> [Available data]:

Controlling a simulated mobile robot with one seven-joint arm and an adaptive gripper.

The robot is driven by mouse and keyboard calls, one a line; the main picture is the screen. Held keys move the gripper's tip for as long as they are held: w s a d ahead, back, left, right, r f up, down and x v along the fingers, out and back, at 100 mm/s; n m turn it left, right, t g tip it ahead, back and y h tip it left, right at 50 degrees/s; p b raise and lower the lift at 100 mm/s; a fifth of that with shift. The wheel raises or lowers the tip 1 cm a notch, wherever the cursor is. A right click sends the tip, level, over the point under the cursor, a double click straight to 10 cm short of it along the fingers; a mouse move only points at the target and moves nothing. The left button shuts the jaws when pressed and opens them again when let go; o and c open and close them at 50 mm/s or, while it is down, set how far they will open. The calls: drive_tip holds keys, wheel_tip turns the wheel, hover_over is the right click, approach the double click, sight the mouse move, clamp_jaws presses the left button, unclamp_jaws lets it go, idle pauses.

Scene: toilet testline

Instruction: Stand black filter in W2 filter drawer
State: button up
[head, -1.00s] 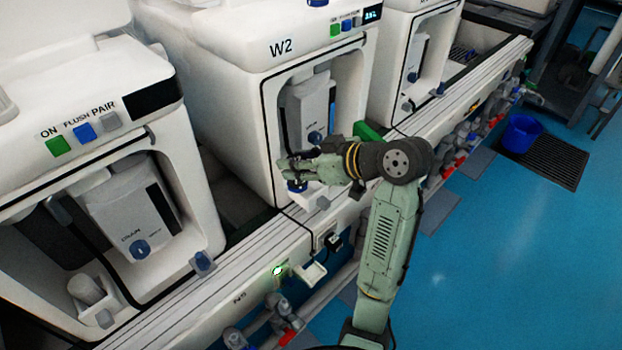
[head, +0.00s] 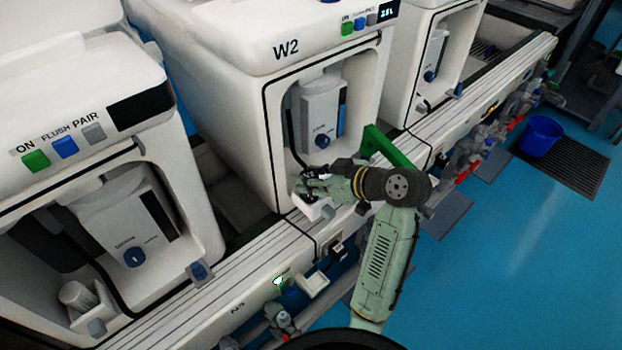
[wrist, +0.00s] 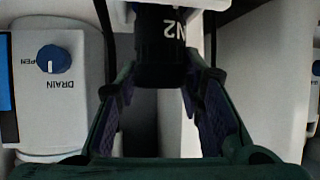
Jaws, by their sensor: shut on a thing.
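The black filter (wrist: 161,38) is a dark cylinder with white lettering on its side. It sits between the fingertips of my gripper (wrist: 160,78) in the wrist view, and the fingers are shut on it. In the head view my gripper (head: 306,185) is at the low front of machine W2 (head: 263,90). A small white part, seemingly the W2 filter drawer (head: 318,210), shows just below my gripper. I cannot tell whether the filter touches it. A white surface (wrist: 205,5) meets the filter's upper edge in the wrist view.
A green bar (head: 388,148) stands to the right of my gripper. A blue DRAIN knob (wrist: 54,58) is on the left in the wrist view. Neighbouring machine (head: 80,150) is to the left. Blue floor (head: 490,260) is open at the right.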

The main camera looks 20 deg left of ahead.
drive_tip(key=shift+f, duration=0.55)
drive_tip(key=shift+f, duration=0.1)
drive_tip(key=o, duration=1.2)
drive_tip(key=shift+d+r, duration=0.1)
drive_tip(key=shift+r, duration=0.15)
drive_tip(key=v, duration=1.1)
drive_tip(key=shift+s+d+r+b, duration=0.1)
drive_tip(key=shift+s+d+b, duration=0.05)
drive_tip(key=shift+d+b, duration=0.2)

> [Directive]: Print the listing above in full, exactly as written. Omit any pictures.

> [Response to the exercise]:
Controlling a simulated mobile robot with one seven-joint arm and an adaptive gripper.

The robot is driven by mouse and keyboard calls, one a line; the main picture is the screen. Held keys move the gripper's tip for as long as they are held: w s a d ahead, back, left, right, r f up, down and x v along the fingers, out and back, at 100 mm/s; n m turn it left, right, t g tip it ahead, back and y h tip it left, right at 50 degrees/s; p b raise and lower the lift at 100 mm/s; a fifth of that with shift. The wheel raises or lowers the tip 1 cm a notch, wherever the cursor is. A right click sends the tip, level, over the point under the cursor, a double click straight to 10 cm short of it along the fingers; a mouse move only points at the target and moves nothing. The left button shuts the jaws when pressed and opens them again when let go; o and c open and close them at 50 mm/s or, while it is down, set how far they will open. The calls: drive_tip holds keys, wheel_tip turns the wheel, hover_over is the right click, approach the double click, sight the mouse move, clamp_jaws presses the left button, unclamp_jaws lets it go, idle pauses.

Scene: toilet testline

Instruction: Stand black filter in W2 filter drawer
State: button up
[head, -1.00s] 
[head, +0.00s] 
[wrist, +0.00s] 
Jaws, by their sensor: shut on a thing.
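The black filter (wrist: 161,38) is a dark cylinder with white lettering on its side. It sits between the fingertips of my gripper (wrist: 160,78) in the wrist view, and the fingers are shut on it. In the head view my gripper (head: 306,185) is at the low front of machine W2 (head: 263,90). A small white part, seemingly the W2 filter drawer (head: 318,210), shows just below my gripper. I cannot tell whether the filter touches it. A white surface (wrist: 205,5) meets the filter's upper edge in the wrist view.
A green bar (head: 388,148) stands to the right of my gripper. A blue DRAIN knob (wrist: 54,58) is on the left in the wrist view. Neighbouring machine (head: 80,150) is to the left. Blue floor (head: 490,260) is open at the right.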

The main camera looks 20 deg left of ahead.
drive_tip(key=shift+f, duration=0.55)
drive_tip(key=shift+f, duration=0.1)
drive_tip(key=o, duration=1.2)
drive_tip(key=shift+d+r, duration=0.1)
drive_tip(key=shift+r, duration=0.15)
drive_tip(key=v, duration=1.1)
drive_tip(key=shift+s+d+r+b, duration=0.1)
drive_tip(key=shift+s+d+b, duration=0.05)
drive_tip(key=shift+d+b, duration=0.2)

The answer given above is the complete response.